Vers -40m, le puits prend des proportions grandioses, mais on s’écarte rapidement de cette ligne de descente pour éviter la fameuse plateforme de -80m. Les fractionnements se suivent rapidement, il n’y a pas de grande longueur, la plus grande faisant 40m. Sur la plateforme de -80m subsiste juste une chèvre métallique qui servait à écarter le câble.
Par endroit, on voit les profondes tranchées laissés par les câbles lors des premières explorations ! On ne peut s’empêcher d’avoir une pensée pour tous les explorateurs qui, tel des cochons pendus, se laissaient descendre ou remonter pendant des heures dans cet univers minéral!

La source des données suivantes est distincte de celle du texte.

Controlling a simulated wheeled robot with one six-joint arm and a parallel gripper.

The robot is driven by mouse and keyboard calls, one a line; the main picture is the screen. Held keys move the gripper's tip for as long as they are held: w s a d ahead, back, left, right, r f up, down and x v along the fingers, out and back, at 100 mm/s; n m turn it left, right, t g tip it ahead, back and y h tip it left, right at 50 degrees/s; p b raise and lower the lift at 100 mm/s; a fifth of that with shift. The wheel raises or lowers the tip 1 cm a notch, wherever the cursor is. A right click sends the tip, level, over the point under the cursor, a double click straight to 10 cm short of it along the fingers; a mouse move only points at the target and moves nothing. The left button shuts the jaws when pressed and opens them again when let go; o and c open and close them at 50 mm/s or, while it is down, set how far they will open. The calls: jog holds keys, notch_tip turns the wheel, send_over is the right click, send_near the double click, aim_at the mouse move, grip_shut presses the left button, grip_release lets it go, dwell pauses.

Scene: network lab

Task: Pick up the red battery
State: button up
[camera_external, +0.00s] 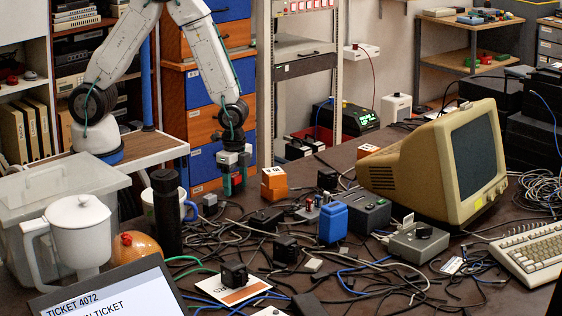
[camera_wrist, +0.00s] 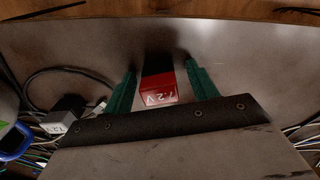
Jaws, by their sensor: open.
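The red battery (camera_wrist: 158,91) shows in the wrist view with white "7.2V" lettering and a dark part beyond it. It lies between the two green fingers of my gripper (camera_wrist: 159,70), with a narrow gap on each side. The fingers are open and do not visibly close on it. In the external view my gripper (camera_external: 234,182) points down, low over the far side of the dark table (camera_external: 345,158).
An orange block (camera_external: 274,184) stands just right of my gripper. A grey adapter (camera_wrist: 64,122) and cable lie left in the wrist view. A black cylinder (camera_external: 166,215), blue battery (camera_external: 333,222), dark boxes and tangled cables crowd the table nearer. A beige monitor (camera_external: 425,170) stands right.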

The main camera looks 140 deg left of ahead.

Les éclairages leds puissants nous permettent de profiter pleinement de la perspective.
De -100 à -230m, nous dégringolons dans un tube de 5 à 7m de diamètre. Nouvelle plateforme sécurisée par un grillage, on se décale un peu pour éviter une petite arrivée d’eau, et la descente reprend pour la dernière ligne droite jusqu’au plafond de la salle Lépineux. Le puits garde la même physionomie mais le diamètre est bien moins important.
A force de prendre son temps, nous sommes rattrapés par l’équipe qui est partie derrière nous, alors on donne un dernier coup de collier sans oublier bien sûr de déclencher l’appareil photo !
Dernier fractionnement les jambes dans le vide, dessous, les grands volumes nous attendent.
La ballade se termine tranquillement dans les grandes salles en faisant quelques photos, quelques glissades presque sans gravité… pour finir dans le son et lumière de la salle de la Verna !
Cela fait environ 6 heures que nous sommes sous terre à profiter de cet instant qui paraissait inimaginable il y a encore 15 jours, et pourtant nous sommes bien là, où la chaîne de l’exploration souterraine de la Pierre St Martin a débuté grâce aux premiers maillons il y a de cela plus de 60 ans !
Ca donne vraiment envie, encore merci de ce partage!